Problem requirements
Find how many lines in the data below include the word "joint", then write only that number.

--- begin ---

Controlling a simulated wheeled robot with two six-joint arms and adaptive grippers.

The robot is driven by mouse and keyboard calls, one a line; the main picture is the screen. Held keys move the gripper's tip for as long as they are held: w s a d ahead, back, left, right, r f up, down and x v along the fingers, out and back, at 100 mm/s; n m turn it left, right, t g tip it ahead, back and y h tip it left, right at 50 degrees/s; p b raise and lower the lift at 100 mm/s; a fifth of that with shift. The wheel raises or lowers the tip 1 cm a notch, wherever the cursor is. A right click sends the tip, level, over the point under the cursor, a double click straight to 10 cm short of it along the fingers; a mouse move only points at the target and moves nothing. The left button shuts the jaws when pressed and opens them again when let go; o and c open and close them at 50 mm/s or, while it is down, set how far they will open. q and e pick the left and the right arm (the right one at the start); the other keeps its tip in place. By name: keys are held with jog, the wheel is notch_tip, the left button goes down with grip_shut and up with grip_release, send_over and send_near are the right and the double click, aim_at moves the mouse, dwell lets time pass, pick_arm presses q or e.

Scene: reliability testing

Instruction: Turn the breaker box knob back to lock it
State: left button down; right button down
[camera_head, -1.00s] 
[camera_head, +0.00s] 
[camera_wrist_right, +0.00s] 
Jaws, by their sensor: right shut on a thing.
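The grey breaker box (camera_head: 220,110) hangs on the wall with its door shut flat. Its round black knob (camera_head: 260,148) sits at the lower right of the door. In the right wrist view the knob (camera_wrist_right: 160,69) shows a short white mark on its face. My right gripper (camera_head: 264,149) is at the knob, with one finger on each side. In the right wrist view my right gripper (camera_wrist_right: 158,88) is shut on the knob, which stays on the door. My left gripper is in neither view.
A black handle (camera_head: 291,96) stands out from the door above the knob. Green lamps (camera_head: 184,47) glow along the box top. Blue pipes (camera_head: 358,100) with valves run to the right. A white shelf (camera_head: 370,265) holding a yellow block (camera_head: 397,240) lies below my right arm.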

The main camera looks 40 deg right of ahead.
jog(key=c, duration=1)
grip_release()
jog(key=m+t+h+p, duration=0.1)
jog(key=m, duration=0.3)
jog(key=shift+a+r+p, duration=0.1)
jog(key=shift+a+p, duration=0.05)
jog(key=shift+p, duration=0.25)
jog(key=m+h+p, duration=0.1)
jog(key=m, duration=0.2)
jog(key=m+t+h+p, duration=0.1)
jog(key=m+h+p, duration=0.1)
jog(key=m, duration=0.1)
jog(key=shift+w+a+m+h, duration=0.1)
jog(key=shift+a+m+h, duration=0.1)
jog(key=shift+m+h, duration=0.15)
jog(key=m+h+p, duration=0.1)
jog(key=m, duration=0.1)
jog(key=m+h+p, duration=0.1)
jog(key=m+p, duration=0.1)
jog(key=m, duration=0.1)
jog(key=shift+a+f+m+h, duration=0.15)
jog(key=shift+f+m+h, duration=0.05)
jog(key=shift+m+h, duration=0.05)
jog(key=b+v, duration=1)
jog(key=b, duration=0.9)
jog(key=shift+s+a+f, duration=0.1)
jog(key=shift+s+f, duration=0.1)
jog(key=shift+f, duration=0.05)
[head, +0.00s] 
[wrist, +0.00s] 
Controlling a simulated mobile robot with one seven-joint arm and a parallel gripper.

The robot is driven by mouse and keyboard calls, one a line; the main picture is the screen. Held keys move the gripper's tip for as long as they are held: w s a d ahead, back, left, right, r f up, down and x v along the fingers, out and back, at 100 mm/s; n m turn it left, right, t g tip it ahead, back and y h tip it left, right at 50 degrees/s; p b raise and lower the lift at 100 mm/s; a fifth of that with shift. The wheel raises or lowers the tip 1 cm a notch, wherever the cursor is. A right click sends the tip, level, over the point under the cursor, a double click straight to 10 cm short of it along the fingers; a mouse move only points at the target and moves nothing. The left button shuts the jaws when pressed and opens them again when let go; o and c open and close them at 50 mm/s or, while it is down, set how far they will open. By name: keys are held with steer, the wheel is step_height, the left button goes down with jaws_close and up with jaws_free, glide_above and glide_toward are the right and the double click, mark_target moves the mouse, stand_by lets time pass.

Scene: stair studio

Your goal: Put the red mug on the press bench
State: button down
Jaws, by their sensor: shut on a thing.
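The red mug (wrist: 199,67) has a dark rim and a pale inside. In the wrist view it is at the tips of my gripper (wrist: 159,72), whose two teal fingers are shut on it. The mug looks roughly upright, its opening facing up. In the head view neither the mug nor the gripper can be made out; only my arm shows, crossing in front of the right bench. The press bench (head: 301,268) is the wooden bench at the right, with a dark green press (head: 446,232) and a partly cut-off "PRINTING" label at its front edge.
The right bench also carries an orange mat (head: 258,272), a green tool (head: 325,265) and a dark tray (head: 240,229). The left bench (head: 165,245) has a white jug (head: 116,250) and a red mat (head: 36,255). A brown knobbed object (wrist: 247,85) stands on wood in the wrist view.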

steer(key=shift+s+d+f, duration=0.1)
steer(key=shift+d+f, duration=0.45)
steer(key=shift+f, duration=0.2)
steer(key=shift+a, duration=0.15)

--- end ---

Exercise output
2